## Begin GIVEN DATA

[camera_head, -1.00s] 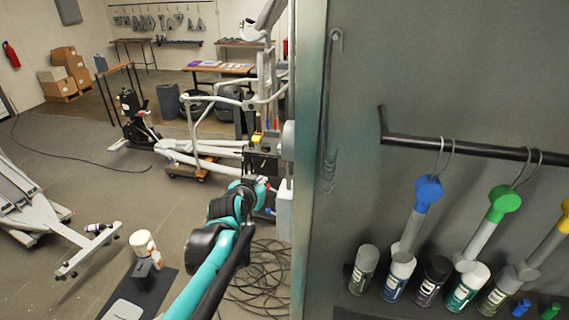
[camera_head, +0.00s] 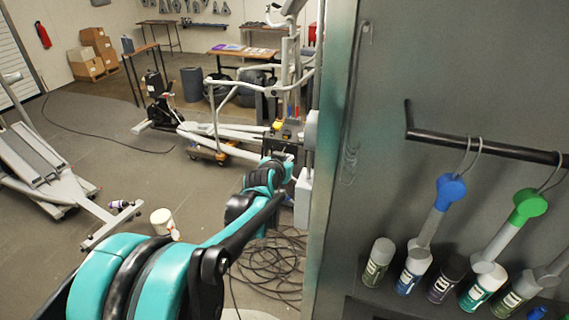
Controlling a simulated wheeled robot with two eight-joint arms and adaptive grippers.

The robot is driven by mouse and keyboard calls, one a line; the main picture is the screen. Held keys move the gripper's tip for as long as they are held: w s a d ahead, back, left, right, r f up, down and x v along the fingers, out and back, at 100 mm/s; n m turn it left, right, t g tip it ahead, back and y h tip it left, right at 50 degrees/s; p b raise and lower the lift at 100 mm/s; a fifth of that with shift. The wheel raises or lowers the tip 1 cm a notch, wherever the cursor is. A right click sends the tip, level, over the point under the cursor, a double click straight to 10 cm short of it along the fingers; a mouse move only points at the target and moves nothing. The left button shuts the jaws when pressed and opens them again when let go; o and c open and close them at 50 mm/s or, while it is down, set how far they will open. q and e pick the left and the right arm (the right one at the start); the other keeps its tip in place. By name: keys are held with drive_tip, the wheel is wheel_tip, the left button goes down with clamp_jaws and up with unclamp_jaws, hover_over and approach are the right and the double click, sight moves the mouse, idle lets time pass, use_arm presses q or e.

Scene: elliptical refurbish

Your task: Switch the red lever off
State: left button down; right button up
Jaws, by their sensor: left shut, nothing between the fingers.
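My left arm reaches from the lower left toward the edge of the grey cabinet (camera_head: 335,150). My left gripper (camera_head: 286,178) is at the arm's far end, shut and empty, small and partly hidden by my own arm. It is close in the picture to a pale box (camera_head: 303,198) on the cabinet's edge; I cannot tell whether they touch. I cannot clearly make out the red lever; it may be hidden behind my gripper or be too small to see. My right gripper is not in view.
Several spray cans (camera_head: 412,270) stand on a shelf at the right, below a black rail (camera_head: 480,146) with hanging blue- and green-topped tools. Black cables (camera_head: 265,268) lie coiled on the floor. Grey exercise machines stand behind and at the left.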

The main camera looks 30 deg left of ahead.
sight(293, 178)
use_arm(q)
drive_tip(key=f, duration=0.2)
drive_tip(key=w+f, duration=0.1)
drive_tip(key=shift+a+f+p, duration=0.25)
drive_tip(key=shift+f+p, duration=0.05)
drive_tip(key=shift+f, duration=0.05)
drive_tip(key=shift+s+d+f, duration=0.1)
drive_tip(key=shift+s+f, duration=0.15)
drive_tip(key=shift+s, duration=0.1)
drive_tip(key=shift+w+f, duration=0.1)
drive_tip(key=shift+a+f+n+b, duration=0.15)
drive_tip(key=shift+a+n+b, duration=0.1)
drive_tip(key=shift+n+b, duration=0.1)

## End GIVEN DATA
## Begin GIVEN DATA

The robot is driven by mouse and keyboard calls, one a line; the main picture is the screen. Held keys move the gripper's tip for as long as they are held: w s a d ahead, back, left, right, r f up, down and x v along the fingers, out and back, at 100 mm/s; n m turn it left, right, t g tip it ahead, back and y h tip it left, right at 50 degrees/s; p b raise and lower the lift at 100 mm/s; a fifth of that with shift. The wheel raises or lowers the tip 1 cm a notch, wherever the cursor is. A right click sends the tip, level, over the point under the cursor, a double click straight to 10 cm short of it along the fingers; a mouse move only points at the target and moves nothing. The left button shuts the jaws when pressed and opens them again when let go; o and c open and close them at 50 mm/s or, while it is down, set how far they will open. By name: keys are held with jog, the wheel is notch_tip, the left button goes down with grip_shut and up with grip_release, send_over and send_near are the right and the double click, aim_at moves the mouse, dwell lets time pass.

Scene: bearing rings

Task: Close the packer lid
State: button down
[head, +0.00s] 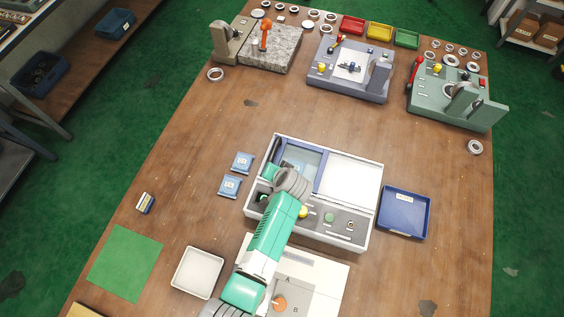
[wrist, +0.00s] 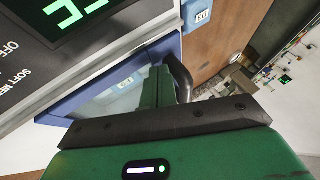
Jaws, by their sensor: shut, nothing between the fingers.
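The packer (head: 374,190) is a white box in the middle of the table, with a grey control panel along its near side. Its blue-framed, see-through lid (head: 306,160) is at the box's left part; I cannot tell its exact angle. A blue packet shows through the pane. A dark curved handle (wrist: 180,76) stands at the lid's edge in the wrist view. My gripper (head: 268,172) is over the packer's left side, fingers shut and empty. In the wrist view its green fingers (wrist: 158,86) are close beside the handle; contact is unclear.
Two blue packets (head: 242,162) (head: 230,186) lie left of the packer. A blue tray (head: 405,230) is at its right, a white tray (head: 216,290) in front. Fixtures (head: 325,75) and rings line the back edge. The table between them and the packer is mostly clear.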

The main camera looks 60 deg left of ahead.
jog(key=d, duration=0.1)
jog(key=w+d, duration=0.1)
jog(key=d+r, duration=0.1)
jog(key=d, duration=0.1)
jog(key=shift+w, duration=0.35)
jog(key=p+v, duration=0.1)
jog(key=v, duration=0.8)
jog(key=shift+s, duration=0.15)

## End GIVEN DATA

#### WRITTEN PROBLEM
Check every line of the material for the string "State" and give the number of lines that have it, without anything else.

#### TASK OUTPUT
2